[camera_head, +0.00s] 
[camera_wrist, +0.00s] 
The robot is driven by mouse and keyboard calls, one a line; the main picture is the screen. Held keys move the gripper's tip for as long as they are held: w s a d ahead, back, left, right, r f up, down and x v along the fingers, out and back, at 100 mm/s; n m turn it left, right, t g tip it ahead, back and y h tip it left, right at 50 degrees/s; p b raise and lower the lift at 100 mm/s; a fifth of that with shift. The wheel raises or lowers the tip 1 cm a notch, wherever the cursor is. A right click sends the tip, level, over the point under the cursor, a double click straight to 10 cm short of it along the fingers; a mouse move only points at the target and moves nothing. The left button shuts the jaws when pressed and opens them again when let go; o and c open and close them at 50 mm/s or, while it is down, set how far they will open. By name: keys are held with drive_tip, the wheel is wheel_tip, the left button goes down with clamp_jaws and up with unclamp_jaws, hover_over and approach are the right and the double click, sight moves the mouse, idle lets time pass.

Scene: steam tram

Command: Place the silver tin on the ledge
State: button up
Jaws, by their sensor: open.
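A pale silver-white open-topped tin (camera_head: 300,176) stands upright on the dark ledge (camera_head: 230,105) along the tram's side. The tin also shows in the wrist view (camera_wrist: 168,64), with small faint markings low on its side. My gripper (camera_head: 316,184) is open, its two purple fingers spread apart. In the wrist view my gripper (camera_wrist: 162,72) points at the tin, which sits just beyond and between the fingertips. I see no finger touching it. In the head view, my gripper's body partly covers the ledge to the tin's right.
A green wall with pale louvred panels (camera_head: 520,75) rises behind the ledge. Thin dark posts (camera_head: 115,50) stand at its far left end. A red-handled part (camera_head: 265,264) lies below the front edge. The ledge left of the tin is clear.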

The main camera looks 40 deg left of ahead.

****************************************

WHAT THE TASK ASKS:
Repeat the data in its entirety, character for character.

RESULT OF THIS TASK:
[camera_head, +0.00s] 
[camera_wrist, +0.00s] 
The robot is driven by mouse and keyboard calls, one a line; the main picture is the screen. Held keys move the gripper's tip for as long as they are held: w s a d ahead, back, left, right, r f up, down and x v along the fingers, out and back, at 100 mm/s; n m turn it left, right, t g tip it ahead, back and y h tip it left, right at 50 degrees/s; p b raise and lower the lift at 100 mm/s; a fifth of that with shift. The wheel raises or lowers the tip 1 cm a notch, wherever the cursor is. A right click sends the tip, level, over the point under the cursor, a double click straight to 10 cm short of it along the fingers; a mouse move only points at the target and moves nothing. The left button shuts the jaws when pressed and opens them again when let go; o and c open and close them at 50 mm/s or, while it is down, set how far they will open. By name: keys are held with drive_tip, the wheel is wheel_tip, the left button goes down with clamp_jaws and up with unclamp_jaws, hover_over and approach are the right and the double click, sight moves the mouse, idle lets time pass.

Scene: steam tram

Command: Place the silver tin on the ledge
State: button up
Jaws, by their sensor: open.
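A pale silver-white open-topped tin (camera_head: 300,176) stands upright on the dark ledge (camera_head: 230,105) along the tram's side. The tin also shows in the wrist view (camera_wrist: 168,64), with small faint markings low on its side. My gripper (camera_head: 316,184) is open, its two purple fingers spread apart. In the wrist view my gripper (camera_wrist: 162,72) points at the tin, which sits just beyond and between the fingertips. I see no finger touching it. In the head view, my gripper's body partly covers the ledge to the tin's right.
A green wall with pale louvred panels (camera_head: 520,75) rises behind the ledge. Thin dark posts (camera_head: 115,50) stand at its far left end. A red-handled part (camera_head: 265,264) lies below the front edge. The ledge left of the tin is clear.

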The main camera looks 40 deg left of ahead.

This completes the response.